Day 9: Visit the seaside town of St. Andrews
St Andrews is known as the ”home of golf” because the sport was first played on the Links at The Old Course in St Andrews!
St Andrews is also a lovely town full of interesting things to see and do. It’s also the location where Prince William met his future wife, Kate Middleton while they were attending St Andrews University- one of the oldest universities in the world!
The town is easily navigated on foot, and it’s possible to see everything St Andrews has to offer in a day, plus have some time to relax.
PLACES TO EAT: Popular with students, The Vic serves great food at an affordable price; Jannettas Gelateria– known as the ‘Home of gelato’ is a must visit; Greyfriars Inn and The Keys Bar are popular drinking holes.
St Andrews Cathedral was once Scotland’s largest church
Recommended accommodation in St. Andrews
Bed and Breakfast: Shangri-la bed and breakfast.
Things to do in St Andrews
St. Andrews Cathedral
Once Scotland’s largest church, St. Andrews Cathedral is the most famous attraction in the town, and perhaps the most famous ruin in Scotland. It is free to explore the ruin and accompanying graveyard. For a small fee, you can climb to the top of St Rule’s Tower for spectacular views across St Andrews!
St Mary’s Chapel on the Rock is also located nearby; this chapel was built in the late 1300s on the site believed to be the original location of St Andrew’s relics. It was ruined after the Scottish Reformation, but the foundations are still visible.
St. Andrews Castle
This castle ruin has been by turns a stronghold, palace and a prison. Explore the infamous ‘bottle dungeon’ and the underground mine and countermine.

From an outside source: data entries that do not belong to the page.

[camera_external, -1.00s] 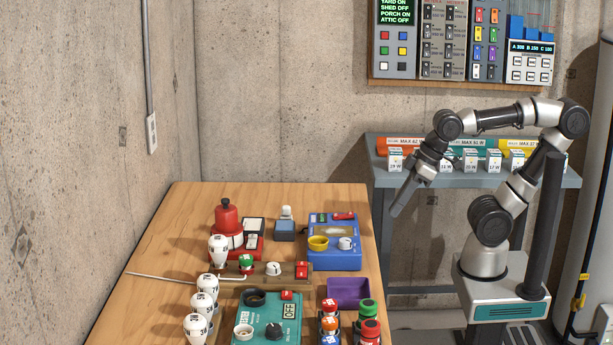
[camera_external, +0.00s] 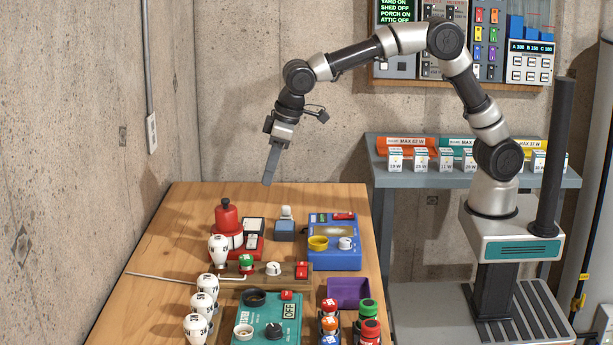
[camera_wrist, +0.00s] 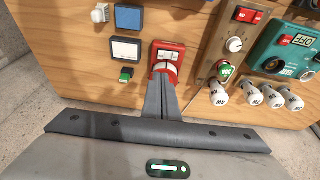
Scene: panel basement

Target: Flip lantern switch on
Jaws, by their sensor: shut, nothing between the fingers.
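The red lantern (camera_external: 228,222) stands upright at the back left of the wooden table, with a black knob on top, a white band and a red base. In the wrist view the lantern (camera_wrist: 170,56) shows from above, partly hidden behind my fingers. I cannot make out which way its switch is set. My gripper (camera_external: 267,181) is shut and empty, pointing down above the table's back part, right of the lantern and apart from it. Its closed fingers also show in the wrist view (camera_wrist: 160,80).
A white-faced panel (camera_external: 255,225) and a small blue box (camera_external: 284,229) stand right of the lantern. A larger blue box (camera_external: 335,256) is farther right.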

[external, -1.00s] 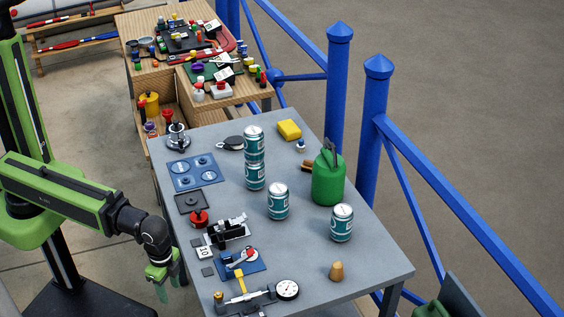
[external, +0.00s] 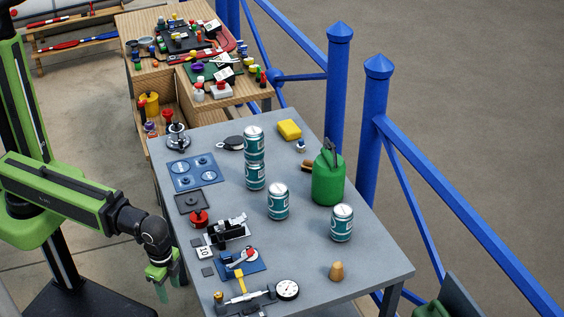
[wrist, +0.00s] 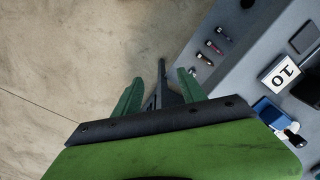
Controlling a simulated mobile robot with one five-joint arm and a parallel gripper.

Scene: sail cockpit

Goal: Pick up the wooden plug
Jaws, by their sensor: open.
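The wooden plug (external: 336,271) is a small tan tapered piece standing upright near the front right corner of the grey table (external: 310,262). My gripper (external: 161,288) hangs off the table's left edge in the external view, low and well left of the plug. In the wrist view my gripper (wrist: 158,88) has its two green fingers apart with nothing between them. The plug is not visible in the wrist view.
Teal cans (external: 278,201) (external: 342,222), a stacked pair of cans (external: 254,160) and a green canister (external: 328,178) stand behind the plug. A dial gauge (external: 287,290) lies left of it. Blue railing (external: 376,130) runs along the right.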

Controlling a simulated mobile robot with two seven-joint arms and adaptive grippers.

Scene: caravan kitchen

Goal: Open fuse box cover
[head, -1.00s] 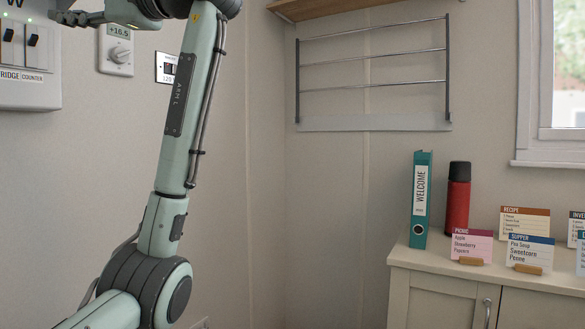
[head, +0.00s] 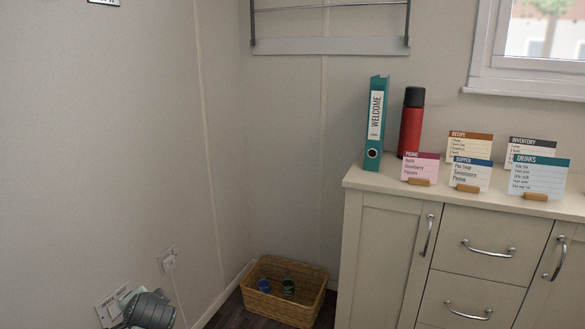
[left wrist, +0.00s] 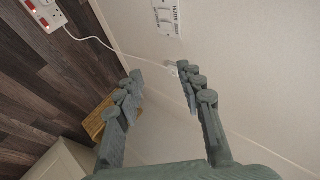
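A white wall panel (head: 106,309) with small printed lettering shows at the lower left of the head view, partly hidden by my left arm. A white panel with dark slots or switches and lettering, likely the same one, is at the top of the left wrist view (left wrist: 166,18). I cannot tell whether it is the fuse box or whether a cover on it is shut. My left gripper (left wrist: 160,78) is open and empty, its two fingers spread apart, with the panel beyond the fingertips. My right gripper is not in view.
A wall socket (head: 168,260) with a white cable is right of the panel. A power strip (left wrist: 44,12) lies on the dark floor. A wicker basket (head: 259,304) holding cans stands in the corner. A cabinet (head: 383,240) is at right, with a binder (head: 375,125), a red flask (head: 411,128) and cards.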

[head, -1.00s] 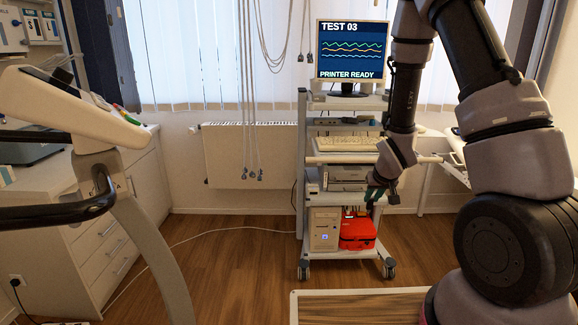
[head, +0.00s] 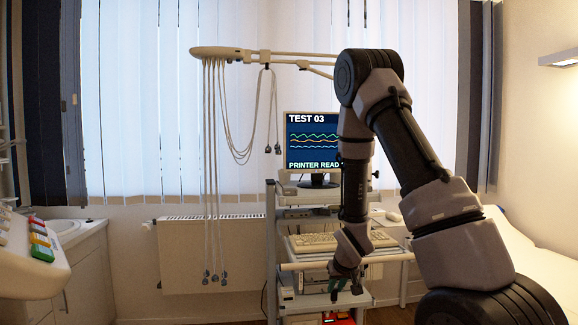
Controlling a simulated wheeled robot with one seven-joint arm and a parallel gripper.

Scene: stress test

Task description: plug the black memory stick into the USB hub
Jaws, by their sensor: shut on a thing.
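My gripper (head: 346,290) is at the right front of the cart, by the shelf below the keyboard. Its greenish fingers are small in the head view and shut on something too small to make out. I cannot pick out the black memory stick. I cannot identify the USB hub for certain either. The cart (head: 271,250) carries a monitor (head: 312,140) reading TEST 03, with small devices (head: 305,212) on the shelf under it. My forearm and wrist cover part of the cart's right side.
A keyboard (head: 312,242) lies on the middle shelf, above a grey device (head: 308,281). Cables (head: 211,180) hang from an overhead arm (head: 228,53) left of the cart. A console with coloured keys (head: 40,243) stands at left. A white couch (head: 535,262) is at right.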

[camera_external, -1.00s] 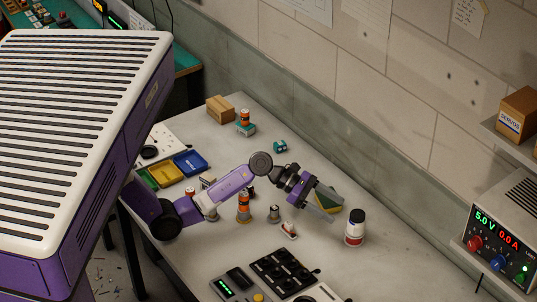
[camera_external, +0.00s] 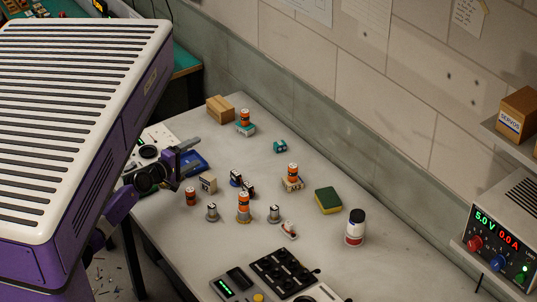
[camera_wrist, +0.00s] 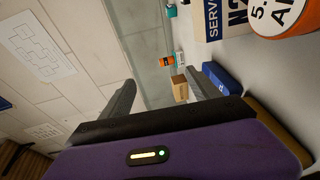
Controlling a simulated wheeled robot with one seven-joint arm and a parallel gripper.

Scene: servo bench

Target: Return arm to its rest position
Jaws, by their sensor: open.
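My purple arm is folded back beside my body at the left of the external view. Nothing shows between the fingertips except background. The bench (camera_external: 330,253) is to the right of the arm.
Several orange-and-white cylinders, one of them the tall one (camera_external: 243,207), stand on the bench. A green-yellow sponge (camera_external: 328,200), a white-and-red jar with a black lid (camera_external: 355,228) and a cardboard box (camera_external: 220,109) are there too. A power supply (camera_external: 502,240) stands at the right.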

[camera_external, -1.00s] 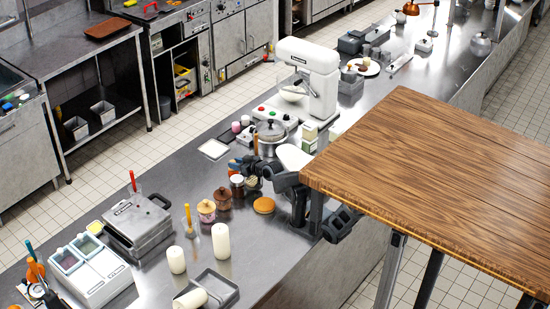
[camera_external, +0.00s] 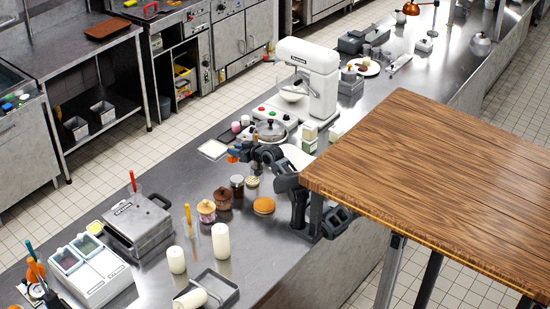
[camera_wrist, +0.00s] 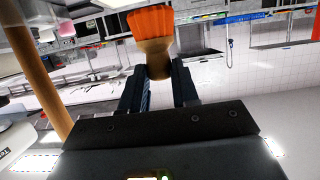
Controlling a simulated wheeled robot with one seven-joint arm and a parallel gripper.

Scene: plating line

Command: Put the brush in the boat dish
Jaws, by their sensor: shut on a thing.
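The brush has orange bristles and a brown wooden ferrule or handle. In the wrist view the brush (camera_wrist: 152,30) stands between the two dark fingers of my gripper (camera_wrist: 158,85), which is shut on its brown part. In the external view my gripper (camera_external: 241,154) is above the steel counter, just left of the lidded pot, with a small bit of orange at its tip. A white, rounded shape (camera_external: 297,154) beside my arm is partly hidden; I cannot tell whether it is the boat dish.
A lidded pot (camera_external: 270,131) and a white stand mixer (camera_external: 309,80) stand close behind my gripper. Jars, a bun (camera_external: 264,205) and candles (camera_external: 221,241) stand nearer the front. A wooden table (camera_external: 430,170) is at right. A wooden rod (camera_wrist: 38,65) shows at left in the wrist view.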

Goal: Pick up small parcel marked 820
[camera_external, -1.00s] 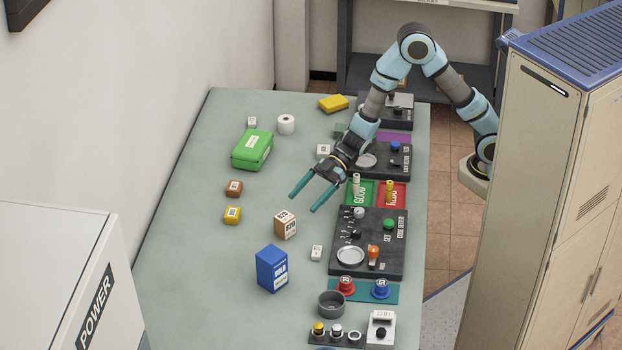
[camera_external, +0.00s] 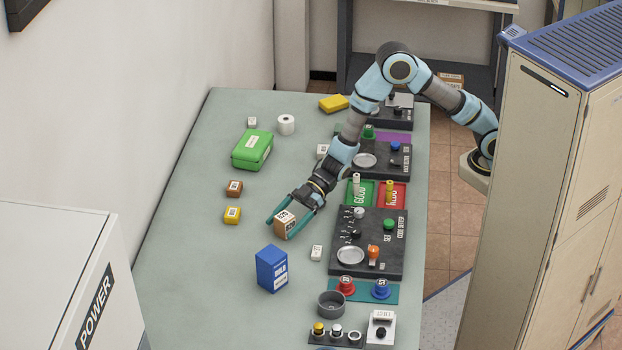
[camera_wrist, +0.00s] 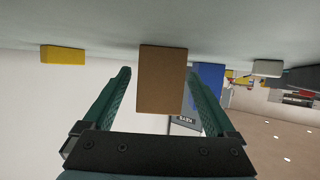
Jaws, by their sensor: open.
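The small parcel marked 820 (camera_external: 286,224) is a light brown box standing on the table, with dark print on its top and side. My gripper (camera_external: 287,229) is open, with one green finger on each side of the parcel. In the wrist view the parcel (camera_wrist: 162,80) shows as a plain brown face between the two spread fingers (camera_wrist: 158,100). A gap shows on both sides, so the fingers appear apart from it.
A blue box (camera_external: 272,269) stands close in front of the parcel. A small white box (camera_external: 317,253) lies to its right, a yellow box (camera_external: 232,215) to its left. The dark control panel (camera_external: 388,265) is further right.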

It costs £6 per adult to go inside St. Andrews castle- or if you’re trying to save money, there is a good view of the castle from the small beach next to the castle!
The Old Course
The oldest golf course in the world, The Old Course attracts famous golfers and celebrities from all over the world! Each year in fall, amatuer celebrities will play against the pros at the Alfred Dunhill Links Championship. Celebrities that have played in the past include Michael Douglas, Samuel L Jackson, Morgan Freeman, Hugh Grant and Jamie Dornan.
The Old Course is the world’s oldest golf course
Day 10: History and culture in Stirling, Falkirk & Linlithgow
On your final day you’ll drive back to Edinburgh but stop off at some important historical attractions on the way. You’ll pass through Stirling first, followed by Falkirk and then Linlithgow- birthplace of Mary Queen of Scots!
Things to do in Stirling, Falkirk & Linlithgow
Stirling Castle [in Stirling] is one of the largest and most important castles in Scotland, both historically and architecturally. It sits atop a steep crag, which gives it an excellent defensive position. Here are some fascinating facts about Stirling Castle:
- After the Battle of Bannockburn in 1314, Robert the Bruce destroyed Stirling Castle to stop it falling into English hands.
- There is a hole in the wall of the castle that is reputed to have been made so a young Mary Queen of Scots could look at the view of Stirling.
- Several Kings and Queens were crowned at Stirling, including Mary Queen of Scots.
- The oldest football in the world was found in the Palace at Stirling Castle.
- William, the 8th Earl of Douglas, was murdered at Stirling Castle. In 1452, James II had the Earl assassinated and his body was flung from a castle window down into the gardens.
The Kelpies are 30-metre-high horse-head sculptures- the largest equine sculptures in the world. They are located in Falkirk, and there is a visitors centre on site.
Linlithgow Palace is the birthplace of Mary Queen of Scots and James V. It has also been the location for several films and tv series, including Outlaw King and Outlander.
It was a favoured residence of the Stewart kings and queens from James I onward. There is a fantastic view of Linlithgow Palace from across the loch it sits next to.
Off the beaten track option: Callendar House
If you’ve had your fill of palaces, you can swap Linlithgow Palace for the majestic Callendar House, a mansion that was once home Scotland’s most famous noble families. Callendar House has also hosted some very famous Scottish guests, such as Mary Queen of Scots, Oliver Cromwell, Bonnie Prince Charlie and Queen Victoria.The house lies along the line of the Antonine Wall, a Roman fortification which was built in AD 142 (20 years after Hadrian’s Wall). If you follow the path that leads from the front of the building out to the road, you will see the ditch which ran along the northern side of the wall. It is a UNESCO World Heritage Site.
- The tree that sits on a mound of earth to the west of the entrance has some 60 bodies buried beneath it!
- The marriage agreement between Mary, Queen of Scots and Francis II was signed here.
- Lady Anne Livingston (a Jacobite) hosted and distracted the general of the English army while Bonnie Prince Charlie’s army approached and took the English army by surprise, which led to the victory of the Battle of Falkirk Muir.
The Kelpies, the world’s largest equine sculptures
There is a lot to squeeze into this 10-day itinerary so don’t feel the pressure to tick everything off. You can also extend this itinerary by a few days if you so desire.
It’s best to pick 2-3 attractions in each area, and visit those, and then plan to visit whatever you missed on your next trip to Scotland!